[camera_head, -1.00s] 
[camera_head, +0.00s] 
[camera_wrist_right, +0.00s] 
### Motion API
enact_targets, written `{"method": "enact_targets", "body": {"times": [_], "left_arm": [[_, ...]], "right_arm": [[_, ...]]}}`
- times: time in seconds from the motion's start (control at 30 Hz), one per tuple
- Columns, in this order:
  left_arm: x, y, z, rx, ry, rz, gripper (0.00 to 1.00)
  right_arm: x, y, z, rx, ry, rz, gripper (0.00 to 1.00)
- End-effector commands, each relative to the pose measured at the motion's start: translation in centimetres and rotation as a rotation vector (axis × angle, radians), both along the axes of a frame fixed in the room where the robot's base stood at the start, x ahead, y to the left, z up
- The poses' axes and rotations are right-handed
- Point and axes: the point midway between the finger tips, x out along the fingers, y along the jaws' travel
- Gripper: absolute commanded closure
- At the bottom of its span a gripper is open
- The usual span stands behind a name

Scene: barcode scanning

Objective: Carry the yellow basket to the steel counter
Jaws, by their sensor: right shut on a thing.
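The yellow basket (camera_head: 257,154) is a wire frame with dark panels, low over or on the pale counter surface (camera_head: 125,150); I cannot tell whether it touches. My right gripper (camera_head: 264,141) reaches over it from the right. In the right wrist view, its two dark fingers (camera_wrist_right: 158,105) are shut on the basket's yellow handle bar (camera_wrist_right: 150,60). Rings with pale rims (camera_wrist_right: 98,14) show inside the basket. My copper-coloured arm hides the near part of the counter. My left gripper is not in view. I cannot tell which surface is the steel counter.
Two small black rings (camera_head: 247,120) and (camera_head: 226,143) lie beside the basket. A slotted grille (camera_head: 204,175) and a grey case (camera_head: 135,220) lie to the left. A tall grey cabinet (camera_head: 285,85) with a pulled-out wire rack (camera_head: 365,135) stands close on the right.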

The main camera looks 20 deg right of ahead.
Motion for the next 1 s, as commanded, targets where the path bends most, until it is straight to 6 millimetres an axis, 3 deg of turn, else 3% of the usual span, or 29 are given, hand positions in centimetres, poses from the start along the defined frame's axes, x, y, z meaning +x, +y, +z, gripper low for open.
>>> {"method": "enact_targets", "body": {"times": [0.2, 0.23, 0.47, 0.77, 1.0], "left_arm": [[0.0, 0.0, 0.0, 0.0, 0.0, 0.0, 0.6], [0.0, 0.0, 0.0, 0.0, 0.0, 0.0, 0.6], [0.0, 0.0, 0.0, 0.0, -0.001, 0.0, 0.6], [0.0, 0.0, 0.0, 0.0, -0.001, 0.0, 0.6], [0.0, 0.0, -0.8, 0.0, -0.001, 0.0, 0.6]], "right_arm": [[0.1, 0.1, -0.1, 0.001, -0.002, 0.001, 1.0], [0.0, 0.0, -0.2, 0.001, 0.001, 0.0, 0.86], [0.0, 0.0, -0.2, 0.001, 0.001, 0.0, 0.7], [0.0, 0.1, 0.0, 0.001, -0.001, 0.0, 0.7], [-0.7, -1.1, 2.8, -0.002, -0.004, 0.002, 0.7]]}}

_EXERCISE DESCRIPTION_: Reproduce the material precisely, including every line.

_WRITTEN REPLY_:
[camera_head, -1.00s] 
[camera_head, +0.00s] 
[camera_wrist_right, +0.00s] 
### Motion API
enact_targets, written `{"method": "enact_targets", "body": {"times": [_], "left_arm": [[_, ...]], "right_arm": [[_, ...]]}}`
- times: time in seconds from the motion's start (control at 30 Hz), one per tuple
- Columns, in this order:
  left_arm: x, y, z, rx, ry, rz, gripper (0.00 to 1.00)
  right_arm: x, y, z, rx, ry, rz, gripper (0.00 to 1.00)
- End-effector commands, each relative to the pose measured at the motion's start: translation in centimetres and rotation as a rotation vector (axis × angle, radians), both along the axes of a frame fixed in the room where the robot's base stood at the start, x ahead, y to the left, z up
- The poses' axes and rotations are right-handed
- Point and axes: the point midway between the finger tips, x out along the fingers, y along the jaws' travel
- Gripper: absolute commanded closure
- At the bottom of its span a gripper is open
- The usual span stands behind a name

Scene: barcode scanning

Objective: Carry the yellow basket to the steel counter
Jaws, by their sensor: right shut on a thing.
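The yellow basket (camera_head: 257,154) is a wire frame with dark panels, low over or on the pale counter surface (camera_head: 125,150); I cannot tell whether it touches. My right gripper (camera_head: 264,141) reaches over it from the right. In the right wrist view, its two dark fingers (camera_wrist_right: 158,105) are shut on the basket's yellow handle bar (camera_wrist_right: 150,60). Rings with pale rims (camera_wrist_right: 98,14) show inside the basket. My copper-coloured arm hides the near part of the counter. My left gripper is not in view. I cannot tell which surface is the steel counter.
Two small black rings (camera_head: 247,120) and (camera_head: 226,143) lie beside the basket. A slotted grille (camera_head: 204,175) and a grey case (camera_head: 135,220) lie to the left. A tall grey cabinet (camera_head: 285,85) with a pulled-out wire rack (camera_head: 365,135) stands close on the right.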

The main camera looks 20 deg right of ahead.
Motion for the next 1 s, as commanded, targets where the path bends most, until it is straight to 6 millimetres an axis, 3 deg of turn, else 3% of the usual span, or 29 are given, hand positions in centimetres, poses from the start along the defined frame's axes, x, y, z meaning +x, +y, +z, gripper low for open.
>>> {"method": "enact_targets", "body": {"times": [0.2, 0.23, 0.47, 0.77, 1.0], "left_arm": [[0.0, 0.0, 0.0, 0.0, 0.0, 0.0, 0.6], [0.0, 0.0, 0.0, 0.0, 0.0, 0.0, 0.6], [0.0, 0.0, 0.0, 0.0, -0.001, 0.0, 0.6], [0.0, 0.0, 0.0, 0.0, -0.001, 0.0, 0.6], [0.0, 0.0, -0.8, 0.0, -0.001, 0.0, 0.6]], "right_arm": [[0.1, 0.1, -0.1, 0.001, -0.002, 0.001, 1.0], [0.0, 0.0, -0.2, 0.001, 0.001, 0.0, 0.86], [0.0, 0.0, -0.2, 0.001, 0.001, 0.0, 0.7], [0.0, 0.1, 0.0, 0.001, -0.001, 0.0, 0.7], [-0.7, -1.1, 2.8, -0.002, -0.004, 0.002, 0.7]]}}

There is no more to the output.